The BAT Alberto Cornejo Gallery presents "Resonances," an exhibition that brings together the work of Manuel Martí Moreno (Valencia, 1979) and Pedro Rodríguez Garrido (Huelva, 1971). The exhibition is part of the "Dialogues" program, an initiative the gallery has been promoting since 2016 to confront and intertwine the creative universes of contemporary artists.
Painting and sculpture do not clash on this occasion, but rather will be seen as unique strategies where the artists do not seek to convey an encrypted message, but rather invite the viewer to delve into the temporality of each piece, to dialogue with its own rhythm and intimate logic, allowing the aesthetic experience to unfold freely and lead us along unexpected paths.
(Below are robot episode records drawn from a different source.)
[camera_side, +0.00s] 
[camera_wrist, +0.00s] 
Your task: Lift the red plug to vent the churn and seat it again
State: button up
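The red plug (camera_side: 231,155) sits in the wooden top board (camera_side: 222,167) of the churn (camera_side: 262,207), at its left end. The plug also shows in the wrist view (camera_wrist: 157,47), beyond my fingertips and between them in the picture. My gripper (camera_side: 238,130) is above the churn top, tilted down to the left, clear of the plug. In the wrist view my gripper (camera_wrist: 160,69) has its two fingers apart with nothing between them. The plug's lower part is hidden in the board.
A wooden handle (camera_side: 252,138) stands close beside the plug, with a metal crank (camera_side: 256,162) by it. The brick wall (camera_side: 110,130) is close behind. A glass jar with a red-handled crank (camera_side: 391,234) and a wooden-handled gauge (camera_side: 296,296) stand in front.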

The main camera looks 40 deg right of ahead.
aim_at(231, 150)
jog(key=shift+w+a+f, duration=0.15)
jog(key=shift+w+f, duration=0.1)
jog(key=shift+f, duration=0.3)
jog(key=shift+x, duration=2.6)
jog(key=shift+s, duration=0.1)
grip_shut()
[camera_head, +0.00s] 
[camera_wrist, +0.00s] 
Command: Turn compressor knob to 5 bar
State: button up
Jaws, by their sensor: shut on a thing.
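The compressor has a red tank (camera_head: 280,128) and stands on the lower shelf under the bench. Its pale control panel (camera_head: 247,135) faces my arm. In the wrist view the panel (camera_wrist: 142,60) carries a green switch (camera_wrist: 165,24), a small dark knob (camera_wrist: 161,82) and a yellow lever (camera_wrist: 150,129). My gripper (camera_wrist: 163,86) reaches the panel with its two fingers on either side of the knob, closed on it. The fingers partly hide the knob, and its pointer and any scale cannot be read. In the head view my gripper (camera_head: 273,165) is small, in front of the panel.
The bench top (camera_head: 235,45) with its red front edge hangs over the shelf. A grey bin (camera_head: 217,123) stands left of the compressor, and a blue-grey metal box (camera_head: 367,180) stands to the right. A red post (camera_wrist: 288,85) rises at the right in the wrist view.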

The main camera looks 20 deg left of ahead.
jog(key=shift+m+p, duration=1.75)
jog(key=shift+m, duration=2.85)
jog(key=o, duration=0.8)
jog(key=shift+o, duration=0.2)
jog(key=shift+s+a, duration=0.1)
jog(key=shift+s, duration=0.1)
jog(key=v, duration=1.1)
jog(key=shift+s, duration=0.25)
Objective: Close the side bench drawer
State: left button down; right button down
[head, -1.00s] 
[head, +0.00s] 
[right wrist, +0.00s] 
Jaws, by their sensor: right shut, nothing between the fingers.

Manuel Martí Moreno, Dionysian, 2021.
Pedro Rodríguez Garrido displays a painting where gesture, memory, and surface intertwine like living layers. His journey from figuration—with a particular focus on the urban landscape—to abstraction has not diluted the narrative but rather transformed it, softening it symbolically and enveloping it in lyrical spirit.
An incisive reflection on the human body and the face as symbolic territory of identity. This search is expressed through a poetics of the fragment, constructed with industrial materials and repurposed objects—nuts, rebar, metal mesh, fiberglass, polyester resin, among others—that evoke assembly, tension, and precariousness; this is the sculptural work of Martí Moreno. At the BAT Gallery, he activates reflection through matter.

Pedro Rodríguez Garrido, Memories of Korea, 2024.
Carlos Delgado Mayordomo explains the title of the temporary exhibition, which will be on view from September 9 to October 31: “The title of the exhibition, Resonances, precisely names that type of effect: the one that occurs when a work, without resorting to narrative, manages to connect with the experience of the viewer. The pieces gathered here do not converse through superficial affinity, but through friction, echo, and contrast. Sculpture and painting meet in a common question: How can art, from its materiality, continue to be a medium for thinking about and experiencing the intangible aspects of existence?”